Doctor of Psychology (PsyD)

Department

Department of Graduate Psychology

Advisor(s)

Kenneth Critchfield

Craig Shealy

A. Renee Staton

Abstract

Human beings have a set of core needs and inalienable rights. Implicit to such needs and rights are concepts of potential – to become what we are able to become – and dignity – to be regarded and treated as equal. Clearly, these aspirational tenets are still not realizable for many of our fellow beings, both locally and globally. For example, from the standpoint of this dissertation, racial injustice (e.g., racism, hate crimes, discriminatory laws and policies, genocide) has – historically and currently – led to transgenerational trauma and otherizing within communities that are marginalized at multiple levels of analysis.

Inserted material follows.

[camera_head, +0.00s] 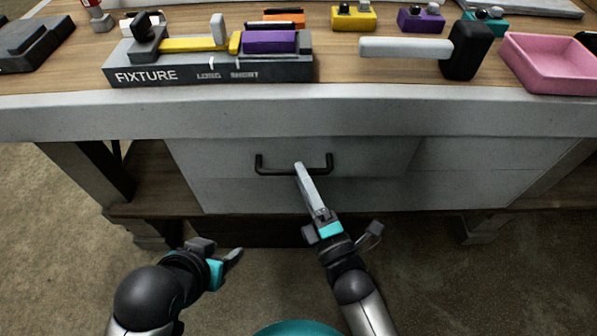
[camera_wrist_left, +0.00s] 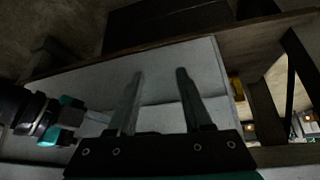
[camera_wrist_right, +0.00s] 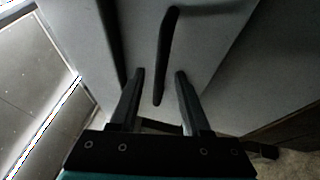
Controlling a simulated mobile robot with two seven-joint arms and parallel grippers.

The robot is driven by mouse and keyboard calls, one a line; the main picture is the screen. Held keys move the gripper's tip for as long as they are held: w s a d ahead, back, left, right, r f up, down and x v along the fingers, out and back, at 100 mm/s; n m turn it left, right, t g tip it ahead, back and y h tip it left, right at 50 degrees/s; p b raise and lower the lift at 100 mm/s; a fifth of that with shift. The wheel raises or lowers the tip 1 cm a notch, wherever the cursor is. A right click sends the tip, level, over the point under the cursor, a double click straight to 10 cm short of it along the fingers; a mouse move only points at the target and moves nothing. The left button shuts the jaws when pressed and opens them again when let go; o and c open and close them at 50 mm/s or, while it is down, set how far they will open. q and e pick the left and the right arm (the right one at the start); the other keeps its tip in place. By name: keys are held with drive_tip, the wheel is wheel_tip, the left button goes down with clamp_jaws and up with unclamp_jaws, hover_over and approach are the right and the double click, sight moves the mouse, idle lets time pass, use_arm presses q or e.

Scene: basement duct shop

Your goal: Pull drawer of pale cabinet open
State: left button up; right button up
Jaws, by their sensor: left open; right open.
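The pale cabinet (camera_head: 480,180) stands under the workbench. Its drawer front (camera_head: 220,160) bears a black bar handle (camera_head: 272,172), and no clear gap shows around that front. My right gripper (camera_head: 300,168) is open, its fingertips at the middle of the handle. In the right wrist view the handle (camera_wrist_right: 167,45) runs from ahead of the fingers to between the two tips; whether they touch it is unclear. My left gripper (camera_head: 234,256) is open and empty, low and to the left, apart from the cabinet. In the left wrist view its fingers (camera_wrist_left: 158,75) show against a pale panel.
The bench top's thick grey front edge (camera_head: 300,115) overhangs the drawer. On top are a grey fixture (camera_head: 210,72), a mallet-like tool (camera_head: 405,47), a pink tray (camera_head: 552,65) and several small coloured blocks. A dark bench leg (camera_head: 85,170) stands left of the cabinet.

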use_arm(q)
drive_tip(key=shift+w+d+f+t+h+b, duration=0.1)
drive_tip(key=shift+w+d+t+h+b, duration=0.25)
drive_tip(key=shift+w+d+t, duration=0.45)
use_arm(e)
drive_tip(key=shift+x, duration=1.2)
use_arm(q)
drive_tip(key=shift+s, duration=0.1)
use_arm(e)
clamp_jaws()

As will be well documented, evidence from the Beliefs, Events, and Values Inventory (BEVI) – a comprehensive and mixed methods measure in development since the early 1990s – empirically and theoretically illuminates the importance of understanding the etiology of one’s beliefs and values as well as why we humans advance actions, policies, and practices that are demonstrably derogating, or facilitating, of our needs and rights. Focusing more closely, Sociocultural Openness, a scale on the BEVI, allows us to understand processes and variables that are associated with, and predictive of, openness to and curiosity about cultures and practices that are different form our own. As such, we consider global data from this scale demonstrating how, why, under what circumstances, and for whom concepts of race / ethnicity (e.g., skin color, hair texture, language, practiced religion and traditions) influence how human identity and self-structures become organized as they are. As we will document, race / ethnicity are potently predictive variables overall. However, individuals who are structured at a “high optimal” level (i.e., more open, accessible, emotionally attuned, critically minded) tend to be much more similar than different across various markers of identity, which suggests that the issue here may not only be categorial variables like race or ethnicity, but deeper aspects of how and why human selves are structured as they are, which also is differentially predictive of a greater inclination and capacity to acknowledge and facilitate needs and rights in self and others. By extension, such findings suggest a need to “reimagine racism,” since these matters are demonstrably and empirically more than black and white. Implications and applications of such findings are discussed in the context of future directions.